**Written problem**
Your task is to copy the lines from the line containing "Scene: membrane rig" through the end of the listing below, both included, without any pictures.

**Available data**
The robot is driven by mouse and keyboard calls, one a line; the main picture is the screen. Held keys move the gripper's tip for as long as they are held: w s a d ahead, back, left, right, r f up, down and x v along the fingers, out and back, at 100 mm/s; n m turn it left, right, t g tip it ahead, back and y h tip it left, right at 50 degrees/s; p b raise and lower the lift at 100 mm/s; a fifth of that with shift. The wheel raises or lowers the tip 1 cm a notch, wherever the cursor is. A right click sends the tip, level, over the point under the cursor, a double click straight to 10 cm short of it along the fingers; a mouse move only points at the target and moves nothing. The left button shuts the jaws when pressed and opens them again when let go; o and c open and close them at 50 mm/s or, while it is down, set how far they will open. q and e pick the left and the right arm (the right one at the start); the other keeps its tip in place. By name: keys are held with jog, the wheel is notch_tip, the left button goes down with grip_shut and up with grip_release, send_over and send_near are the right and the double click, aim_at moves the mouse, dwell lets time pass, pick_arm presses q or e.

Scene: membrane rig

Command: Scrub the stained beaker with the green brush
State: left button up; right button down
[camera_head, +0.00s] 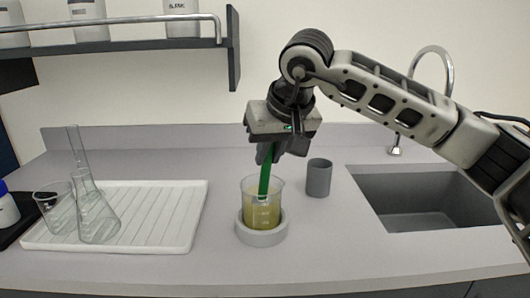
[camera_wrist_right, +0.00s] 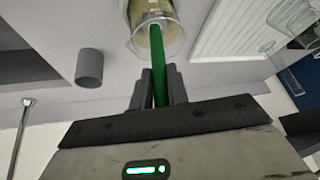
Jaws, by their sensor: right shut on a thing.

**Full output**
Scene: membrane rig

Command: Scrub the stained beaker with the green brush
State: left button up; right button down
[camera_head, +0.00s] 
[camera_wrist_right, +0.00s] 
Jaws, by their sensor: right shut on a thing.

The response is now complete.